Minat Dorsey di dunia teknologi turut didukung suasana di kota St. Louis tempat tinggalnya di mana terdapat kultur hacker alias programer yang sangat aktif.

"Hacker adalah seseorang yang penasaran dengan teknologi, memperetelinya untuk mengetahui bagaimana cara kerjanya," ujar Dorsey.

Saat remaja, Dorsey terkesima dengan tantangan dalam mengkoordinasi armada kendaraan transportasi dan logistik seperti taksi serta truk delivery yang harus saling berkomunikasi secara real time sepanjang waktu.

Dia kemudian menulis software taxi dispatch untuk mempermudah proses pemesanan taksi dan pengiriman kendaraan ke pemesan. Di kemudian waktu, perangkat lunak ini menjadi inspirasinya untuk menciptakan Twitter.

Dorsey sempat berkuliah sebentar di Missouri University of Science and Technology, kemudian pindah ke New York University. Namun, seperti Bill Gates dan Mark Zuckerberg, dia drop out sebelum menyelesaikan studi dan pindah ke Oakland, California.

Baca juga: Profil Bill Gates, Pendiri Microsoft yang Putus Kuliah demi Kejar Mimpi

Dari taksi menjadi twitter

Tahun 2000, Dorsey mendirikan perusahaan untuk menawarkan perangkat lunak pengatur taksi buatannya ke pihak-pihak lain. Beberapa perusahaan taksi menggunakan software bikinan Dorsey ini selama bertahun-tahun.

Dari sofware tersebut, tercetus konsep menggabungkan jangkauan yang luas dari pengatur armada kendaraan dengan layanan pesan SMS, Dorsey membawa idenya ke Biz Stone dan Evan Williams, eksekutif dari perusahaan podcast Odeo.

Twitter pun lahir. Panggilan awalnya adalah "Obvious", lalu berubah menjadi "Twitter" Pencetus namanya adalah Noah Glass, rekanan Dorsey yang kemudian ikut menjadi pendiri perusahaan Twitter bersama Biz Stone dan Evan Williams.

"Kami menemukan kata 'twitter', dan ini sempurna. Maknanya adalah 'serentetan informasi yang tidak penting' dan 'kicauan burung'. Memang seperti itulah produknya," ujar Dorsey.

Mulanya Twitter memang dipakai oleh para penggunanya untuk mengunggah update tentang kehidupan mereka yang belum tentu penting atau menarik buat orang lain.

Namun lambat laun informasi di dalamnya berubah menjadi benar-benar berguna.
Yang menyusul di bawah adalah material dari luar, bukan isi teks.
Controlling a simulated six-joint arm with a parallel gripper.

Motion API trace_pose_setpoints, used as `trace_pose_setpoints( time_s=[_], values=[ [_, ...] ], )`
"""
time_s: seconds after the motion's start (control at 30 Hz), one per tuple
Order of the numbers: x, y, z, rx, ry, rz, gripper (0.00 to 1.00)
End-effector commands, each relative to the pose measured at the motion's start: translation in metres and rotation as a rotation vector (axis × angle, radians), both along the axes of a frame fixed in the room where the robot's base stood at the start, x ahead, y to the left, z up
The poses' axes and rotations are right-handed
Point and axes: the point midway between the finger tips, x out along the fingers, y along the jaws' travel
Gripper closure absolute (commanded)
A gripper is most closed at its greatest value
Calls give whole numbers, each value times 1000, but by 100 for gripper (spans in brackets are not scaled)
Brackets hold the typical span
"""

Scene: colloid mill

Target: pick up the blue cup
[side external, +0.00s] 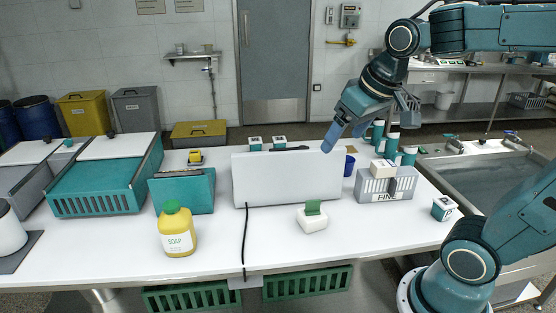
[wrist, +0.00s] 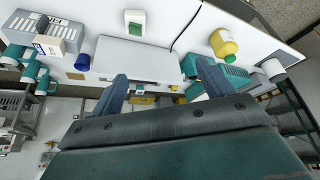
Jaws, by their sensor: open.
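The blue cup (side external: 349,167) stands on the white table, just right of a wide white box and left of a grey basket marked FINE. In the side view the box and the fingers partly crowd it. My gripper (side external: 346,134) is open and empty, above and slightly behind the cup, with its fingers slanting down. In the wrist view the cup (wrist: 82,63) lies left of and beyond the spread fingers of my gripper (wrist: 162,74), outside the gap between them.
The wide white box (side external: 285,178) is a tall obstacle beside the cup.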

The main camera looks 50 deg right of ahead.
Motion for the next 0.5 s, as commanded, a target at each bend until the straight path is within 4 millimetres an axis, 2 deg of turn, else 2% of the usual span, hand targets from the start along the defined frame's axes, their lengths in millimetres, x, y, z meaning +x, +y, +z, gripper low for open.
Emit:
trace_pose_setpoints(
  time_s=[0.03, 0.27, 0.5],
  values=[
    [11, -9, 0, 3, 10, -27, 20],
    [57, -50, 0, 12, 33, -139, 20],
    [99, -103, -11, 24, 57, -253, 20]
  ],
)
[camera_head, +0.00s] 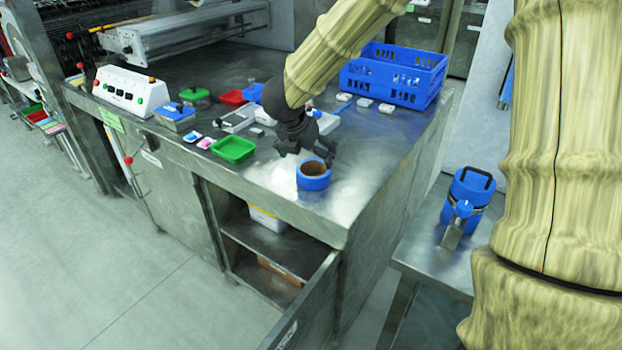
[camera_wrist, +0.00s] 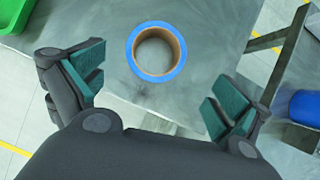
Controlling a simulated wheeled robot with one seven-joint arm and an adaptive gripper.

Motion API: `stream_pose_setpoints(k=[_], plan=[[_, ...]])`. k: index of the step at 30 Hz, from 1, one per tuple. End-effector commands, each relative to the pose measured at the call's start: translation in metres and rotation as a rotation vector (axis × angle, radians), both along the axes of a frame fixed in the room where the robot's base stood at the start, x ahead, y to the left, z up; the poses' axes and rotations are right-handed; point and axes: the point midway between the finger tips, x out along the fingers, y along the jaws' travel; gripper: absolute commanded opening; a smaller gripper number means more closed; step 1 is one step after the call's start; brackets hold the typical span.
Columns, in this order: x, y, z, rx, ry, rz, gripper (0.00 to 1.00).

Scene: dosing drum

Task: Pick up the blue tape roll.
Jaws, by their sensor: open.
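The blue tape roll (camera_head: 313,176) lies flat on the metal table near its front right corner. It has a brown cardboard core, and in the wrist view the roll (camera_wrist: 178,67) shows as a whole ring ahead of my fingers. My gripper (camera_head: 307,150) is just behind and above the roll in the head view. In the wrist view my gripper (camera_wrist: 150,92) is open, with one green-padded finger to the left and one to the right of the roll. Nothing is between the fingers' pads, and I cannot tell the exact height above the table.
A green tray (camera_head: 233,150) lies left of the roll. A blue crate (camera_head: 393,75) stands at the back right with small white items before it. The table's front edge is close to the roll. A blue container (camera_head: 470,190) stands on a lower side table.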

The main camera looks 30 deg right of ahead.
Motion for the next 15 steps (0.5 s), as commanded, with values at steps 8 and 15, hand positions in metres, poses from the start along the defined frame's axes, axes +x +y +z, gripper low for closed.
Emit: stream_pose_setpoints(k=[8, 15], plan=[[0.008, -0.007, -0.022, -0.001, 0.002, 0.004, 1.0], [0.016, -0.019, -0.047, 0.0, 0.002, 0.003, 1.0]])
Apalagi setelah banyak tokoh penting bergabung, seperti petinggi perusahaan dan kepala negara.

Setahun setelah Dorsey mengunggah kicauan perdananya, Twitter melakukan peluncuran resmi di ajang musik South by Southwest di Austin, Texas, pada 12 Maret 2007.

Debutnya ini sukses besar. Jumlah pengguna Twitter pun melonjak drastis hingga berhasil mengorbit sebagai salah satu media sosial terbesar sekarang.

Baca juga: Begini Seharusnya Media Sosial Menurut CEO Twitter

Penggemar punk yang puitis

Gaya penampilan Dorsey dulu berbeda dengan sekarang. Sebagai penggemar musik punk, dia rutin menyambangi konser musik underground yang biasanya digelar di berbagai rubanah.

Rambutnya dicat terang dengan hidung bertindik cincin, seperti dalam foto yang dipamerkannya di Instagram. Dorsey mengaku sejalan dengan musik punk rock dan filosofi mempertanyakan sistem.

 
 
 
View this post on Instagram
 
 
 

A post shared by Jack (@jack)

"Bukan karena Anda benci, tapi karena Anda ingin membuatnya lebih baik," ujarnya dalam sebuah wawancara dengan Rolling Stone. "Saya suka protes. Saya adalah seorang punk. Musik yang menemani saya tumbuh besar adalah punk," lanjutnya.

Selain itu, Dorsey juga gemar berpuisi. Dulu dia rajin menuliskan puisi-puisinya di sebuah situs web pribadi. Website tersebut sekarang sudah dihapus, tapi isinya masih bisa dilihat di Archive.org.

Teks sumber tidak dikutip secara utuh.